Instructions for the task:
From the line that includes "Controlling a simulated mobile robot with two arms" to the last line of the records that follow, copy every line exactly and nothing more, omitting pictures.

Record list:
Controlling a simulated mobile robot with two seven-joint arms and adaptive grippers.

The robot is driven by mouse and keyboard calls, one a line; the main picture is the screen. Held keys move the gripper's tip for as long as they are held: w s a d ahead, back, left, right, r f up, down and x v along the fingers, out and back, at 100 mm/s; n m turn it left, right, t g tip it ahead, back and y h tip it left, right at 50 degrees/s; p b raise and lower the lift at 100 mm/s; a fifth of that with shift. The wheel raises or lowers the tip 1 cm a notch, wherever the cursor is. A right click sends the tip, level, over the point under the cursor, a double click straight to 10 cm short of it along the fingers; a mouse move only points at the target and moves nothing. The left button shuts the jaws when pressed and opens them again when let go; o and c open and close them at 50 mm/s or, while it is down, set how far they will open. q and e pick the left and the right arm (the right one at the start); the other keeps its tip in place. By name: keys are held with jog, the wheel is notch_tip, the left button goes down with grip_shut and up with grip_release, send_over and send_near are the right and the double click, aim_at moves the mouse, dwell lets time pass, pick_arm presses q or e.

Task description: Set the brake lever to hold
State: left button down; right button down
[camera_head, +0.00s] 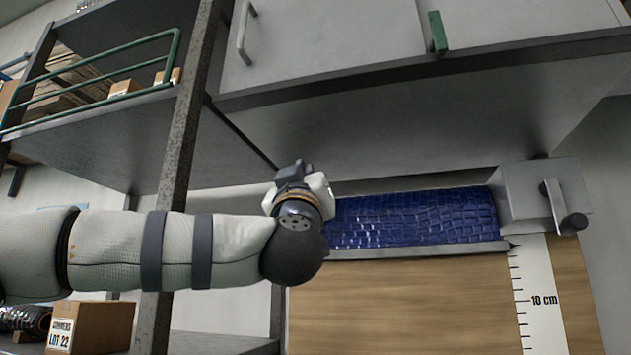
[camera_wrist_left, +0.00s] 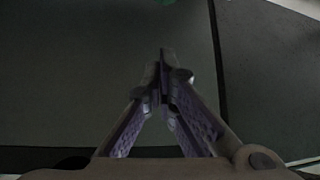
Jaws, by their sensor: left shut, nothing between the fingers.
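A grey metal bracket (camera_head: 543,191) sits at the right end of a blue roll with a scale-like pattern (camera_head: 412,218). My right gripper is in neither view.
Grey cabinets (camera_head: 330,35) with a metal handle and a green handle (camera_head: 437,32) hang above the roll. A wooden panel (camera_head: 400,300) and a measuring strip (camera_head: 540,295) are below. A shelf post (camera_head: 180,145) stands behind my left arm, with a cardboard box (camera_head: 92,327) at lower left.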

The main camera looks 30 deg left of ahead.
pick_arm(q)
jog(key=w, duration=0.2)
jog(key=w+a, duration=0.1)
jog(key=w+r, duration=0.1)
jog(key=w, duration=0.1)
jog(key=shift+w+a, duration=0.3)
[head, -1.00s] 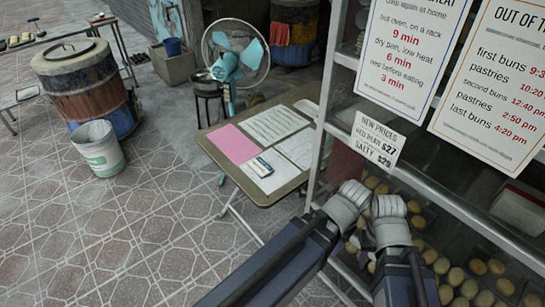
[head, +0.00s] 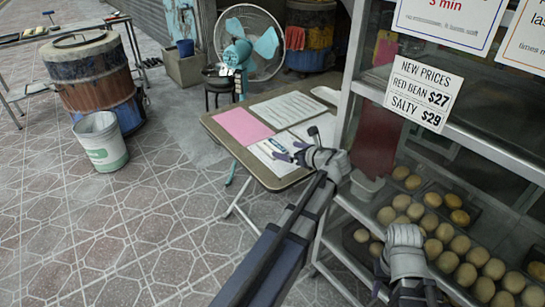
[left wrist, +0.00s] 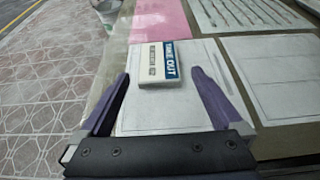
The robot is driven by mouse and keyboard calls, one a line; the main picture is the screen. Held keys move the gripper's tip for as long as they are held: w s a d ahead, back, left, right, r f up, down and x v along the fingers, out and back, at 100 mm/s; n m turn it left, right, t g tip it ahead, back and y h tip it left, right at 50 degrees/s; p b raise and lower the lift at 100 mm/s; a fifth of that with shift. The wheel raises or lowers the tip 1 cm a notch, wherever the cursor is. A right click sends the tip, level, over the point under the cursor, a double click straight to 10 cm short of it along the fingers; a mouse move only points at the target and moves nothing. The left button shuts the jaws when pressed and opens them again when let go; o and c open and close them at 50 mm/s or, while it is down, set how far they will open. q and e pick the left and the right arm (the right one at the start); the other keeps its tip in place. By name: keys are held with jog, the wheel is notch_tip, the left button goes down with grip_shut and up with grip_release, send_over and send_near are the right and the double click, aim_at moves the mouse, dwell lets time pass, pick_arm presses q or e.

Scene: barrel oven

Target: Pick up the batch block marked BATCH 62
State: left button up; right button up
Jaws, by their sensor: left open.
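A small white and blue block (left wrist: 162,64) lies on white paper on the folding table (head: 262,179). In the left wrist view its blue part bears words that look like "TAKE OUT"; I cannot read the smaller lettering surely. In the head view the block (head: 276,147) is partly hidden by my left gripper. My left gripper (head: 296,144) is open and empty over the table's front part, with the block ahead between its finger lines and apart from them. My right gripper (head: 405,238) is in front of the bun cabinet; its fingers are not clear.
A pink sheet (head: 242,126) and other papers lie flat on the table. The glass bun cabinet (head: 344,112) stands close on the right. A fan (head: 248,45), a barrel oven (head: 92,75) and a white bucket (head: 101,142) stand beyond.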

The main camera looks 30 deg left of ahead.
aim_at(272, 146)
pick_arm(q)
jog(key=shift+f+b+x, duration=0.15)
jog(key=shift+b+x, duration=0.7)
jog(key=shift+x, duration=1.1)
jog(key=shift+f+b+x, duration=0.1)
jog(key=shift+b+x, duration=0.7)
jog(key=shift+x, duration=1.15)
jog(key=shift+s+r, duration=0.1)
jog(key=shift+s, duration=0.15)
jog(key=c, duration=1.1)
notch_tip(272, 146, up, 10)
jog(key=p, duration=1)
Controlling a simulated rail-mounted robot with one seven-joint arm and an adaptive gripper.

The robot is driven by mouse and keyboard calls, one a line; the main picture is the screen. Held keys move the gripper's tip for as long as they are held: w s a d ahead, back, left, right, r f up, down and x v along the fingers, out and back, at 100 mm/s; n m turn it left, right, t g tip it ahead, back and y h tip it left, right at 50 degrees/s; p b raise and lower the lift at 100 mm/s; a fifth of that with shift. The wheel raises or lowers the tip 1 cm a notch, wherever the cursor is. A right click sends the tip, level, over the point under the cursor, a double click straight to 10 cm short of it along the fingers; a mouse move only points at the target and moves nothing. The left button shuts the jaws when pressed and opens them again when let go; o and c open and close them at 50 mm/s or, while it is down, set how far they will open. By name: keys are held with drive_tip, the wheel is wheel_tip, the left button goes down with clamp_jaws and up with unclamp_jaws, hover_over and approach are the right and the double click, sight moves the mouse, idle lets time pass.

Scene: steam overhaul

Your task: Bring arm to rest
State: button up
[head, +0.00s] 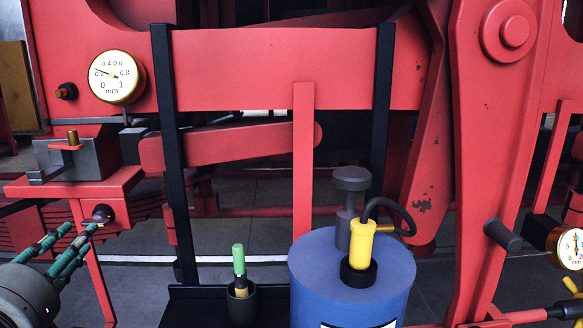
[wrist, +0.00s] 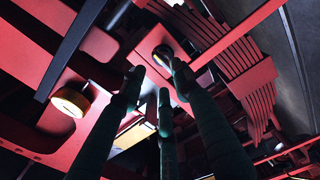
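My gripper (head: 74,236) is at the lower left of the head view, with its dark green jointed fingers pointing up and right. A round dark knob (head: 103,214) with a pale face sits on the red frame just beyond the fingertips. In the wrist view my gripper (wrist: 158,84) shows its fingers spread apart, with nothing held between them. The knob (wrist: 163,54) appears there just past the fingertips; whether a finger touches it I cannot tell.
A dial gauge (head: 117,77) is above left, and another gauge (head: 571,247) is at the right edge. A blue can (head: 350,275) with a yellow fitting (head: 362,243) and a dark cup (head: 242,302) holding a green-handled tool (head: 239,260) stand low in front. Red beams surround my gripper.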

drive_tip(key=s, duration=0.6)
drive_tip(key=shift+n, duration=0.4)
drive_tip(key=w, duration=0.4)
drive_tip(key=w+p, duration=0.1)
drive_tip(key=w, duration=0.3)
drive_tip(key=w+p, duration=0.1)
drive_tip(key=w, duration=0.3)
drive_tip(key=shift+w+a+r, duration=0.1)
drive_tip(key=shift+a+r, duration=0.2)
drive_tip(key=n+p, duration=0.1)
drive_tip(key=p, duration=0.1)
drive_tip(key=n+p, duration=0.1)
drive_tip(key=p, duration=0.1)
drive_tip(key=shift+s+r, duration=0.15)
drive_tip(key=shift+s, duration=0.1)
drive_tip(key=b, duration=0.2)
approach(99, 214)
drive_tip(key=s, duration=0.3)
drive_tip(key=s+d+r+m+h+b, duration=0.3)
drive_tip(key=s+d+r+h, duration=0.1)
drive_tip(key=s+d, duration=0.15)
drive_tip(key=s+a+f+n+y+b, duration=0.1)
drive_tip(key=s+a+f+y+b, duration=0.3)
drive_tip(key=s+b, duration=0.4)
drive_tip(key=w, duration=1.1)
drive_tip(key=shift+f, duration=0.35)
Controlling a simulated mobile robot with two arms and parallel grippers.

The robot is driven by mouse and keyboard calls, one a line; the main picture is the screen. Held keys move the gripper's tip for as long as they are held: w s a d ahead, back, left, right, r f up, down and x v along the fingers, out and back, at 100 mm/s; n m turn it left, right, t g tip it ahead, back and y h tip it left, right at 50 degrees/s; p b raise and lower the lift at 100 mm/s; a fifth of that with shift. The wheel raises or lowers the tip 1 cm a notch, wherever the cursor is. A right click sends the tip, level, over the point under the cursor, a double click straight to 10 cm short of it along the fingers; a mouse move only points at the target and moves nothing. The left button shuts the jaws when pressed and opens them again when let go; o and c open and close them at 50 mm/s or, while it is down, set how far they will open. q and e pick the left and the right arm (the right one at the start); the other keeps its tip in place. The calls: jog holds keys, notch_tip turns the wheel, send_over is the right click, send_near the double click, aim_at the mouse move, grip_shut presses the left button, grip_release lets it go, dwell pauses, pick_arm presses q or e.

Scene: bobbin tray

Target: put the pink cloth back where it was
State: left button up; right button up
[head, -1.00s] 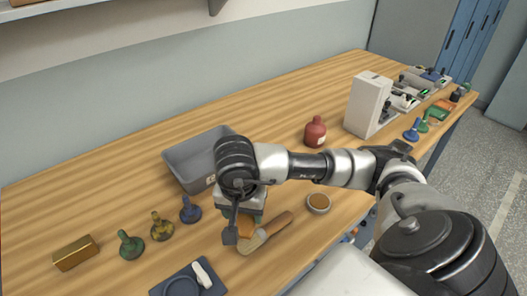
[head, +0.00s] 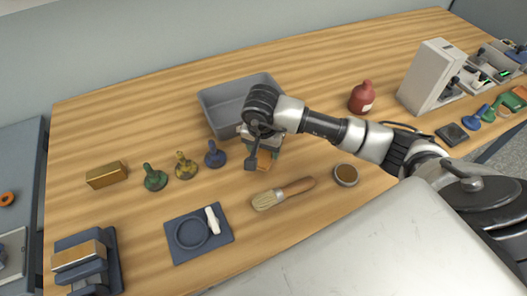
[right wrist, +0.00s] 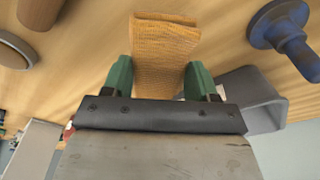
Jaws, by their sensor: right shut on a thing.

Response to this exercise:
Controlling a simulated mobile robot with two arms and parallel grippers.

The robot is driven by mouse and keyboard calls, one a line; the main picture is the screen. Held keys move the gripper's tip for as long as they are held: w s a d ahead, back, left, right, r f up, down and x v along the fingers, out and back, at 100 mm/s; n m turn it left, right, t g tip it ahead, back and y h tip it left, right at 50 degrees/s; p b raise and lower the lift at 100 mm/s; a fifth of that with shift. The wheel raises or lowers the tip 1 cm a notch, wherever the cursor is. A right click sends the tip, level, over the point under the cursor, a double click straight to 10 cm short of it along the fingers; a mouse move only points at the target and moves nothing. The left button shuts the jaws when pressed and opens them again when let go; o and c open and close them at 50 mm/s or, while it is down, set how far they will open. q and e pick the left and the right arm (the right one at the start); the other keeps its tip in place. The calls: jog holds keys, notch_tip turns the wheel, send_over is the right click, send_near the double click, aim_at the mouse move, grip_shut presses the left button, grip_release lets it go, dwell pauses, pick_arm presses q or e.

Scene: bobbin tray

Target: put the pink cloth back where it was
State: left button up; right button up
[head, -1.00s] 
[head, +0.00s] 
[right wrist, +0.00s] 
Jaws, by their sensor: right shut on a thing.

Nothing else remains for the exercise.